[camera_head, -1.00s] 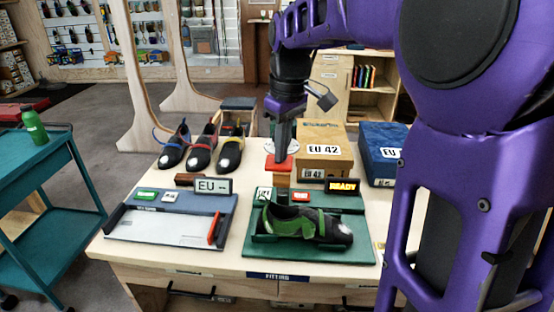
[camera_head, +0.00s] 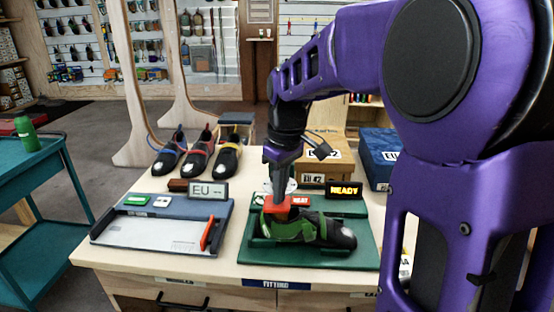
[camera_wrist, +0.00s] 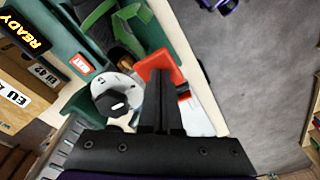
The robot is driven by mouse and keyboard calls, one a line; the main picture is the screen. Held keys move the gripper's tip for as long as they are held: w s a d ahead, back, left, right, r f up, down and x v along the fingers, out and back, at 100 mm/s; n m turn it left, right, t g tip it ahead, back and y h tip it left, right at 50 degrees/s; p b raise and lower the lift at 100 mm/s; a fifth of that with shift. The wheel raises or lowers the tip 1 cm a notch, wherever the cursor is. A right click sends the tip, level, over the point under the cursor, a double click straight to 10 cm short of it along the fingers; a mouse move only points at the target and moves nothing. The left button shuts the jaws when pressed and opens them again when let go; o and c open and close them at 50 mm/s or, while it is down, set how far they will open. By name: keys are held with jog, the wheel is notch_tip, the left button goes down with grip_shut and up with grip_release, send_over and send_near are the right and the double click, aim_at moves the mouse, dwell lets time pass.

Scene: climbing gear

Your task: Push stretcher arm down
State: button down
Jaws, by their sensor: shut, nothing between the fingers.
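A green shoe station (camera_head: 350,255) holds a black and green climbing shoe (camera_head: 325,232), toe to the right. The stretcher arm's red end piece (camera_head: 277,211) sits low at the shoe's heel side, and it also shows in the wrist view (camera_wrist: 158,62). My gripper (camera_head: 279,196) is shut and empty, pointing down with its fingertips on or right over the red piece. In the wrist view my shut fingers (camera_wrist: 160,78) overlap the red piece; exact contact is hard to tell. The rest of the arm is mostly hidden.
A lit READY sign (camera_head: 344,190) stands behind the shoe. A measuring tray (camera_head: 160,232) with a red slider lies left. Several shoes (camera_head: 196,158) and boxes (camera_head: 379,157) stand behind. The front table strip is clear.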

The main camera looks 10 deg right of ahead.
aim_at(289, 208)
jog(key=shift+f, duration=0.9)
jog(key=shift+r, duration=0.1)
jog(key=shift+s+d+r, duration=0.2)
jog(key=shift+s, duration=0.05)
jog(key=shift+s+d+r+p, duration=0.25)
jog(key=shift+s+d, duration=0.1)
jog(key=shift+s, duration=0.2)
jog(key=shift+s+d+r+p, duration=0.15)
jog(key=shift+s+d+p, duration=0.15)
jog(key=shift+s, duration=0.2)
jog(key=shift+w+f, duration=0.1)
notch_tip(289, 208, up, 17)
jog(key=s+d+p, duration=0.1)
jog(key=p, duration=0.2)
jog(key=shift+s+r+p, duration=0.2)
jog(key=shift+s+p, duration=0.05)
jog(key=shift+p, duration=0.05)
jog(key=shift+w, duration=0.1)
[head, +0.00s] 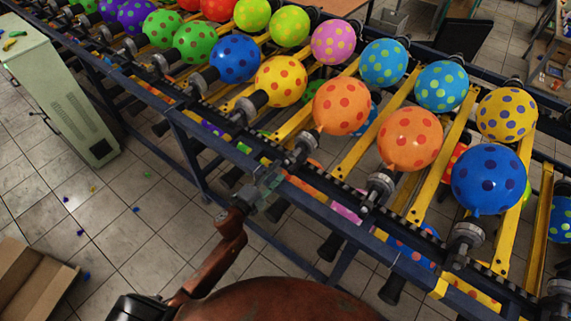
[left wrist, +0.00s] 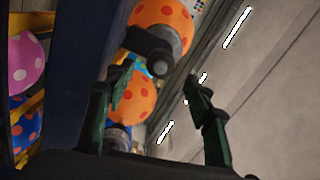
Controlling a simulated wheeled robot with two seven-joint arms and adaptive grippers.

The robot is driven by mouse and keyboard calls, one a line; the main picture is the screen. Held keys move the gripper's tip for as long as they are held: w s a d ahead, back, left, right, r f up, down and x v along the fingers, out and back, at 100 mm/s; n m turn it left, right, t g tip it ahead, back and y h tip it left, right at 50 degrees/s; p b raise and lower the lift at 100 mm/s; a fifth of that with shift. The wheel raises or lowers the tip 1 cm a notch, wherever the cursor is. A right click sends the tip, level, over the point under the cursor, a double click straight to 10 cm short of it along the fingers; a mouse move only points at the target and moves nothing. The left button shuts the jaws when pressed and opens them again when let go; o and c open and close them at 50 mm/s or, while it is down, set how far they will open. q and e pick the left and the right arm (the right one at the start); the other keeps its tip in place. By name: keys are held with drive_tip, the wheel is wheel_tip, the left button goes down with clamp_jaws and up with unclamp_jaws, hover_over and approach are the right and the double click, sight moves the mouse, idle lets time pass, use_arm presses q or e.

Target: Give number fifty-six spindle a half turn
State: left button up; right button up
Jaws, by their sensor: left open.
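Printing spindles with spotted balloons line the near rail in the head view; I cannot read any number, so I cannot tell which is fifty-six. My left gripper (head: 266,188) is at the rail's near side, just below and left of a grey spindle (head: 301,149) bearing an orange balloon (head: 341,105). In the left wrist view my left gripper (left wrist: 157,88) has its fingers spread with nothing gripped. A dark spindle end (left wrist: 160,62) with an orange balloon (left wrist: 163,22) shows beyond the fingers. A second orange balloon (left wrist: 134,97) is partly hidden by one finger. My right gripper is not seen.
More spindles stand close along the rail, one (head: 380,188) with another orange balloon (head: 410,138). The dark blue frame (head: 184,124) runs below. A pale green cabinet (head: 58,91) and a cardboard box (head: 32,278) stand left; tiled floor between is mostly free.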

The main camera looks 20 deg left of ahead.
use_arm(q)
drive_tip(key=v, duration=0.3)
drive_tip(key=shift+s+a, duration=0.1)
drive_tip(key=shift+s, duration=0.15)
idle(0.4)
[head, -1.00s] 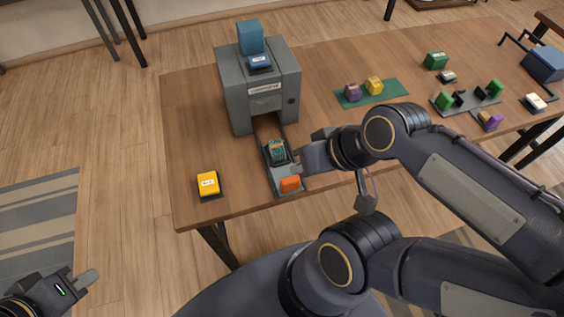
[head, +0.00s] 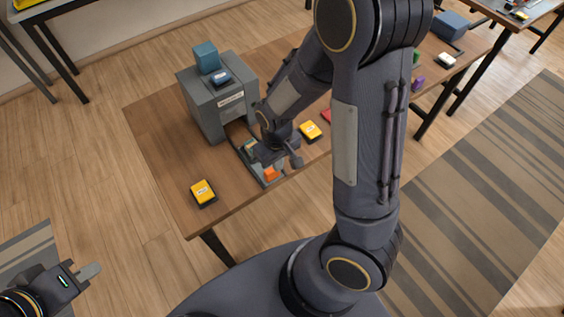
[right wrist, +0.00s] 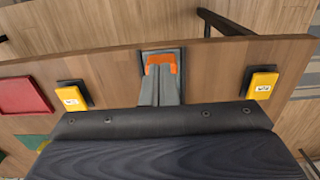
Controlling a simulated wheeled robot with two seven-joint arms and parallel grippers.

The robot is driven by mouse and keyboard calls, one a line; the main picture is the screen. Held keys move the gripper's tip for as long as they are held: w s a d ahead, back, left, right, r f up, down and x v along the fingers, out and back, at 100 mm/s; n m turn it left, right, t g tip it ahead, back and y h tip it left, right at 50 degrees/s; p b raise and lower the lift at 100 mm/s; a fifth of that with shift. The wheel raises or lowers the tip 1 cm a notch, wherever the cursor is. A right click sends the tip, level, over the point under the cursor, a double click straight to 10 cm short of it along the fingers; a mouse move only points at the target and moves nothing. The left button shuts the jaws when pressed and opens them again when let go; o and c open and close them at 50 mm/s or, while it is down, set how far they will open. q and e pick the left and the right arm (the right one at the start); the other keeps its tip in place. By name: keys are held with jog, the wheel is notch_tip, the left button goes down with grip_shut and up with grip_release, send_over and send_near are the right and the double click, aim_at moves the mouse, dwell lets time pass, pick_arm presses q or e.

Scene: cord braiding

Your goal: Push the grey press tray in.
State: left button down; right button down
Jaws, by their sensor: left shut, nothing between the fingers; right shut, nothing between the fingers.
○ ○ ○
• [Problem requirements]: Scan the material and collect every line that contains "wheeled".

• [Complete output]:
Controlling a simulated wheeled robot with two seven-joint arms and adaptive grippers.
Controlling a simulated wheeled robot with two seven-joint arms and parallel grippers.

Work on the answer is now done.